The issue of race has played a major role in recent interdisciplinary scholarship about the history of Native Americans’ internal affairs. Instead of viewing Native societies as “beyond race,” studies have examined how Native peoples responded to “racial categorization and stratification” in their own communities and governance.1 At the core of Krauthamer’s current study of the Choctaw and Chickasaw’s African slaves is a reconstruction of our understanding not only of Native-American and African-American history but also a re-definition of the [End Page 89] boundaries between groups in the South and the political struggle for freedom and citizenship that faced Native peoples and their freedmen.

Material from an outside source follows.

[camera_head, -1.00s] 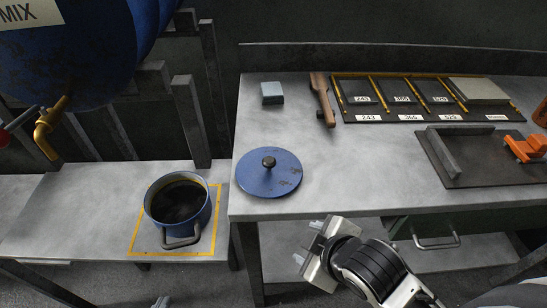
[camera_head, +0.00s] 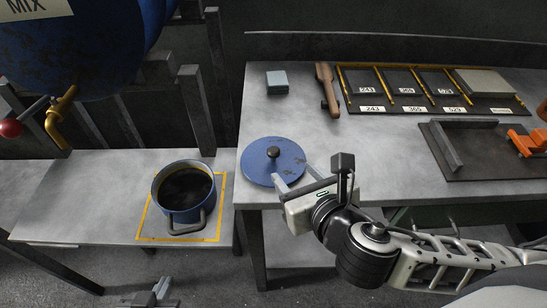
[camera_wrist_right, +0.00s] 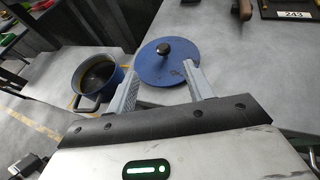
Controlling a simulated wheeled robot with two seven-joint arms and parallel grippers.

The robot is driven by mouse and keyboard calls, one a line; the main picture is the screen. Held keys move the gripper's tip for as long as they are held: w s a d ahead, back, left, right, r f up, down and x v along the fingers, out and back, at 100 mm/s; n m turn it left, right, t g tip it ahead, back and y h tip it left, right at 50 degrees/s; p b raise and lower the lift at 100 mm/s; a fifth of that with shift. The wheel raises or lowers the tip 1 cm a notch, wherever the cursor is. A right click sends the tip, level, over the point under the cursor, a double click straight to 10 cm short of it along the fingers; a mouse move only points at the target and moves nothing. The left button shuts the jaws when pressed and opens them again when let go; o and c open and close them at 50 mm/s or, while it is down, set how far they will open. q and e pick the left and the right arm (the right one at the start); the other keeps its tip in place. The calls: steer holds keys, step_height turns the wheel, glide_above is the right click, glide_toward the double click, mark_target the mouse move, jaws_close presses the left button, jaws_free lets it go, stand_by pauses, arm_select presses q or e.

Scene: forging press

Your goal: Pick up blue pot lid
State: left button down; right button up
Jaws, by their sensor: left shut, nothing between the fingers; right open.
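The blue pot lid (camera_head: 258,168), a flat disc with a black knob (camera_head: 273,152), lies on the grey table near its front left edge. It also shows in the right wrist view (camera_wrist_right: 150,70). My right gripper (camera_head: 294,176) is open and empty at the lid's front right edge; its fingers point towards the lid. In the right wrist view, the lid lies ahead between and beyond the fingers (camera_wrist_right: 158,72). I cannot tell whether a finger touches it. My left gripper (camera_head: 152,294) is shut and empty, low at the bottom edge of the head view.
A blue pot (camera_head: 183,205) with dark contents stands inside a yellow square on the lower left table. A grey block (camera_head: 277,82), a wooden-handled tool (camera_head: 327,88) and a labelled tray (camera_head: 420,110) lie behind. A dark plate (camera_head: 490,165) sits right. A blue drum overhangs upper left.

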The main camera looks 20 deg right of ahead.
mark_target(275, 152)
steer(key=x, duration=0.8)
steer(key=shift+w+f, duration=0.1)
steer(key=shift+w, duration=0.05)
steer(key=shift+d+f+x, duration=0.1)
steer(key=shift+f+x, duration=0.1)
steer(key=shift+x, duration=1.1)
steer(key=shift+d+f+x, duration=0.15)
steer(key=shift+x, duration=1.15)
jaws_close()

Krauthamer contributes an important addition to this ongoing discussion, revising previously held understandings of slavery in Indian country as “benign and inherently different from bondage in the United States.” Indian territory is not simply “the West” but “a site of slavery, emancipation, and struggles for meaningful freedom and citizenship” (153). As a historical site of study, it is far closer to the South than previous studies have allowed. Krauthamer’s study utilizes a wide variety of sources that weave together social, political, legal, racial, and indigenous history in important ways. She juxtaposes Kiziah Love, a freedwoman who told her oral history to the wpa project, with the fables and popular memories about slave history and then tells the story of freedpeople in the Chickasaw and Choctaw Nations who were caught in the “complicated history of Indian sovereignty”(1). The process of acquiring capital and purchasing slaves in the market economy intersected with racial identities. The inclusion of the Choctaw and Chickasaw adoption of enslavement challenges the polarity of Southern history as simply black and white after Indian removal.

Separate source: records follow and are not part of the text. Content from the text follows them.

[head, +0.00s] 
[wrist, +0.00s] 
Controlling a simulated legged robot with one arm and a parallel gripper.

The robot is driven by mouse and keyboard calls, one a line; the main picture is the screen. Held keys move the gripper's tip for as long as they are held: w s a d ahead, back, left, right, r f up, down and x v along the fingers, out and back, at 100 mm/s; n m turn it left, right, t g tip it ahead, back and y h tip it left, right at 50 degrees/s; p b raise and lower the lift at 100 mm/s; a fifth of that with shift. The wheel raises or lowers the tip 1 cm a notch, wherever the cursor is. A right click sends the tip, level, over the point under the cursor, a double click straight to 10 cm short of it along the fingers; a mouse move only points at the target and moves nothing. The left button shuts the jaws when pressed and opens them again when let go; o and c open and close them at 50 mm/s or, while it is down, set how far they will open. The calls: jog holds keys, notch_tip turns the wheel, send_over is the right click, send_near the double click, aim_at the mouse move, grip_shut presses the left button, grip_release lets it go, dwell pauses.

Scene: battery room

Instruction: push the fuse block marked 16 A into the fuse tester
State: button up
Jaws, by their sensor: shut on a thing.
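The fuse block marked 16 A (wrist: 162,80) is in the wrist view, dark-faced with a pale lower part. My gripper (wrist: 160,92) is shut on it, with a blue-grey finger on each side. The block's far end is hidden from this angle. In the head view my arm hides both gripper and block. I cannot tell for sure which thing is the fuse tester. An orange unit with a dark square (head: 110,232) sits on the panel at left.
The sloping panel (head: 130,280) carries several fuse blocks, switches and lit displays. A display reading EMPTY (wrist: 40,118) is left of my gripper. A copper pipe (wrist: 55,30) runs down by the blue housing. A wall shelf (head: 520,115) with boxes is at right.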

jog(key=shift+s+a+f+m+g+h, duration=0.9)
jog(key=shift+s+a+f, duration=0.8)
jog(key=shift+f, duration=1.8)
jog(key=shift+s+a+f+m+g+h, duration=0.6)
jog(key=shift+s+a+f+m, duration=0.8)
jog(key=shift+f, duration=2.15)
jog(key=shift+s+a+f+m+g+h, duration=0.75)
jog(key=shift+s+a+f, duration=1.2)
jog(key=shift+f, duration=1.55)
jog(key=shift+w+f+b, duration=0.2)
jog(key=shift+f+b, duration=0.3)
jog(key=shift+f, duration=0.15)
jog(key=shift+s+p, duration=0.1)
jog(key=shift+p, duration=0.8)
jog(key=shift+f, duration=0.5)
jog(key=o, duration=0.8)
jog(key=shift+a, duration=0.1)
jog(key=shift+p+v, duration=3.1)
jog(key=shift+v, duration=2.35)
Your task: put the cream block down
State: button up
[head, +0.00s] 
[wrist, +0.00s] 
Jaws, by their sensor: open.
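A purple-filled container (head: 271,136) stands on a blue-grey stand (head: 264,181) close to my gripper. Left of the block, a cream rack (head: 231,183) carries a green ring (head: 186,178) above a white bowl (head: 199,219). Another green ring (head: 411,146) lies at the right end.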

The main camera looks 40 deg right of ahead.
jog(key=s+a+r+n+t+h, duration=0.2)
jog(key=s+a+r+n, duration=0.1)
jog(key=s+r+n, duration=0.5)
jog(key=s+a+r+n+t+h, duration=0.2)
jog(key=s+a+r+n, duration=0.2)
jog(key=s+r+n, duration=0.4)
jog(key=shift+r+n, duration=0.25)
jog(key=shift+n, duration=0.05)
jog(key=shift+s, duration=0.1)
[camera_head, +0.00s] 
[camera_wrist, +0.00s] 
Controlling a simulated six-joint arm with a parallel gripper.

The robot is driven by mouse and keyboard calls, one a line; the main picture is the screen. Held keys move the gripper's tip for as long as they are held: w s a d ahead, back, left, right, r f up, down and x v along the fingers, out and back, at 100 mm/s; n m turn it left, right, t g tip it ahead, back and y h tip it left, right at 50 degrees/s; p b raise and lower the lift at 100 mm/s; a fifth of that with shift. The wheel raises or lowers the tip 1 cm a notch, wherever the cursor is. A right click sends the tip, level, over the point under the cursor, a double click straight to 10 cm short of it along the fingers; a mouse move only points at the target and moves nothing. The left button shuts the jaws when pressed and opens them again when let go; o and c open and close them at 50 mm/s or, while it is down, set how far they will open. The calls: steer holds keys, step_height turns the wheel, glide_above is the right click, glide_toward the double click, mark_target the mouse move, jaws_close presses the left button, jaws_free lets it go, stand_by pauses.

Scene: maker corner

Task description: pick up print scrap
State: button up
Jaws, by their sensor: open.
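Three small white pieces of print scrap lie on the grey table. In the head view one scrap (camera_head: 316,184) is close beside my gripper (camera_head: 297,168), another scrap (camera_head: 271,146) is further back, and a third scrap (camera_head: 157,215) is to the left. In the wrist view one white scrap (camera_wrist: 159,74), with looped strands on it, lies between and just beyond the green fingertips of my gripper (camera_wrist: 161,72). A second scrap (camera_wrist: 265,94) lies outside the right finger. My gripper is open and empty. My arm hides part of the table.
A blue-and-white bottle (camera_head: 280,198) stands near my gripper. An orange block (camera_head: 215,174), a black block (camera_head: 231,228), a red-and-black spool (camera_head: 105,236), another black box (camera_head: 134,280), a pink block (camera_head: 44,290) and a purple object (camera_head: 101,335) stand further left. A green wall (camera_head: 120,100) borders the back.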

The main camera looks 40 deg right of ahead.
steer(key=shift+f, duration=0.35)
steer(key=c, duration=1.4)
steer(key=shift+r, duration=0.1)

Krauthamer’s transition to chattel slavery is missing the anthropological work of Robbie Ethridge’s From Chicaza to Chickasaw: The European Invasion and the Transformation of the Mississippian World, 1540–1715 (Chapel Hill, 2010), which traces the coalescence of the Chickasaw nation through the practice of militarized slaving societies. Krauthamer highlights the Pitchlynn family in the Choctaw nation’s acquisition of slaves as the Choctaw and Chickasaw nations developed and embraced racial ideologies that disenfranchised African Americans by linking race with legal status during the 1840s. These actions culminated with the October 1840 expulsion of all free black people by the Choctaw General Council (71).

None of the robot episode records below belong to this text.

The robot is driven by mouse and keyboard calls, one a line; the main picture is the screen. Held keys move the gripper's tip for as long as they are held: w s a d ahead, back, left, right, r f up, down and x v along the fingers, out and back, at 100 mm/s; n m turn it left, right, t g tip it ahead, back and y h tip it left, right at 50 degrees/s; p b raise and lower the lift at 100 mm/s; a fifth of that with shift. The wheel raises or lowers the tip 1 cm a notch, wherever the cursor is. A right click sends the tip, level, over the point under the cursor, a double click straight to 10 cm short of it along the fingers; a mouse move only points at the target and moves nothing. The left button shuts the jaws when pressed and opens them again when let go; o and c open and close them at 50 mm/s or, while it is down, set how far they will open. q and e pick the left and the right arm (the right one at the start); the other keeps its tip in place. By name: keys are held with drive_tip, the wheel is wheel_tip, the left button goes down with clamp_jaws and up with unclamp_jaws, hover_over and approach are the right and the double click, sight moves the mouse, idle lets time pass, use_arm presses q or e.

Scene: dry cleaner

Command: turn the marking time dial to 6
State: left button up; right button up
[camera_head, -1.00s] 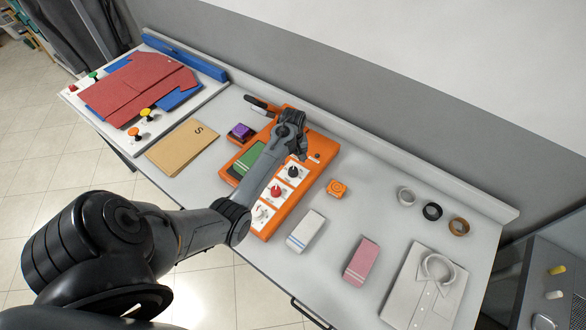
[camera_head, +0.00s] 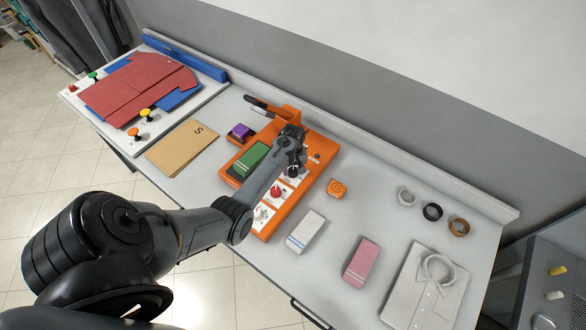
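The orange marking machine (camera_head: 313,178) lies on the table with a row of dials on white plates. The dials are a black one (camera_head: 292,172), a red one (camera_head: 276,191) and a pale one (camera_head: 262,213). Their printed labels are too small to read, so I cannot tell which is marking time. My left gripper (camera_head: 296,164) points down at the black dial and partly covers it. I cannot tell whether its fingers touch the dial or how far apart they are. My right gripper is not in view.
A green block (camera_head: 250,160) lies on the machine's left part. White (camera_head: 306,232) and pink (camera_head: 360,263) blocks, an orange item (camera_head: 337,188) and a folded shirt (camera_head: 422,290) lie to the right. A brown envelope (camera_head: 180,148) lies to the left.

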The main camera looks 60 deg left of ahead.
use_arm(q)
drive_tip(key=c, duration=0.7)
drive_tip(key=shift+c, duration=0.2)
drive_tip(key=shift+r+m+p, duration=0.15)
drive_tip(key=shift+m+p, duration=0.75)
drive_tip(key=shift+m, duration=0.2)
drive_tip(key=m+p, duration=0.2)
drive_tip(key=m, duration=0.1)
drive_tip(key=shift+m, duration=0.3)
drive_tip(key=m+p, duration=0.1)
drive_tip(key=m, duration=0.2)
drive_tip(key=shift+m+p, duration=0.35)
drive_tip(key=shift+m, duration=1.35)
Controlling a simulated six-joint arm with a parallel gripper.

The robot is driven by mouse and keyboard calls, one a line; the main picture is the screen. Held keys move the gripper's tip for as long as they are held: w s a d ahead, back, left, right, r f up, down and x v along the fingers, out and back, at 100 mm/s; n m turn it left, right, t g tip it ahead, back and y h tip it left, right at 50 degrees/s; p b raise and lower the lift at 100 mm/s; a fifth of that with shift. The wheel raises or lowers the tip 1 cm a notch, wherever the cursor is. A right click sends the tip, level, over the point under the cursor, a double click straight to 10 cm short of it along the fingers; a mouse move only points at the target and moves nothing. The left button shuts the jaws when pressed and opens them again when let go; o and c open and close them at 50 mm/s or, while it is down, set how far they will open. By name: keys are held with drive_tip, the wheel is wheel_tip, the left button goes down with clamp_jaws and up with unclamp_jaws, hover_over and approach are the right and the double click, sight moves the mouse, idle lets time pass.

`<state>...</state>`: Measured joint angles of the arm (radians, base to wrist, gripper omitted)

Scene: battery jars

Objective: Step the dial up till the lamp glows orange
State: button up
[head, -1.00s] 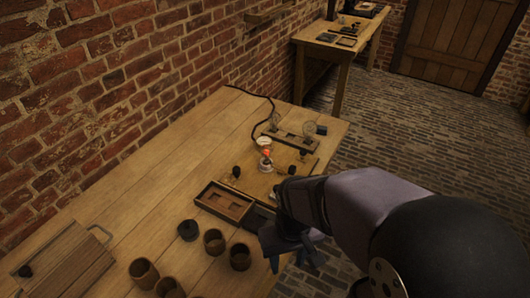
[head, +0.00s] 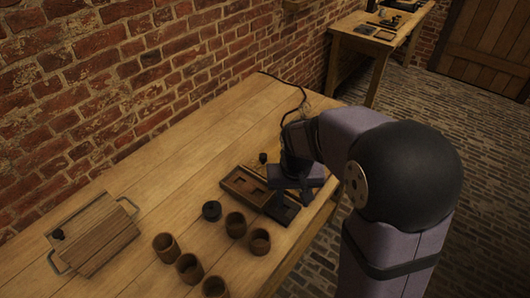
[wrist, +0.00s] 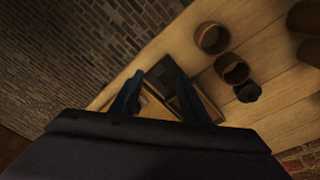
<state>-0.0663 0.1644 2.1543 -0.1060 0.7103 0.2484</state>
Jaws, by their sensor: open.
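My gripper (wrist: 155,72) is open and empty in the wrist view, its two dark fingers apart above the trays. In the head view my arm covers most of the board with the dial and lamp. One small dark knob (head: 263,158) shows left of my wrist; I cannot tell if it is the dial. The lamp is hidden behind my arm now, so its colour cannot be seen. Neither dial nor lamp can be made out in the wrist view.
A brown compartment tray (head: 229,184) and a dark tray (head: 283,209) lie beside my gripper. A black round piece (head: 211,210) and several brown cups (head: 236,224) stand nearer. A wooden case (head: 95,230) with handles lies left. Bare table (head: 170,180) lies between.

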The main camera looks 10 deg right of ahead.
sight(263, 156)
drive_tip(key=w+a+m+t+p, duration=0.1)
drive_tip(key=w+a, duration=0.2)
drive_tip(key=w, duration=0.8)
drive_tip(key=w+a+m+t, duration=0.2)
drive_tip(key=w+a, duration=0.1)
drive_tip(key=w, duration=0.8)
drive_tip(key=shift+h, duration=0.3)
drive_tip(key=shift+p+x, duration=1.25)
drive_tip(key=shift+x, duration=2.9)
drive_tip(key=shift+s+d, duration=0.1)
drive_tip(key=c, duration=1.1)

Slaves with Baptist backgrounds purchased from Georgia highlight the source material available from missionary records of the African-American slaves in Choctaw and Chickasaw territories. Krauthamer argues that the missionaries created the training ground for the slaves’ political autonomy, opening “opportunities that might temporarily curb the reach of their masters’ control” (59). Krauthamer artfully positions Indian country in the narrative of slaves’ resistance and opposition to masters’ control over their bodies and resources. From the murder of Richard Harkins, slave codes, and, finally, factions in constitutional drafting, Krauthamer ties Choctaw Chickasaw slaveholders’ to the sectional crisis. As a broad historical narrative, Krauthamer is most successful in discussing freedmen’s political organization in the post-emancipation era. When concerns about land, suffrage, and emancipation led to the involvement of the federal government, African-American freedmen, although culturally tied and bonded to the Chickasaw and Choctaw nations, began to contemplate ways in which to grasp their freedom [End Page 90] and act as political agents in their own right, looking to “the future and possibilities not yet realized” (126).

Kristalyn Shefveland
University of Southern Indiana

Footnotes

1. Claudio Saunt, Krauthamer, et al., “Rethinking Race and Culture in the Early South,” Ethnohistory, LIII (2006), 399.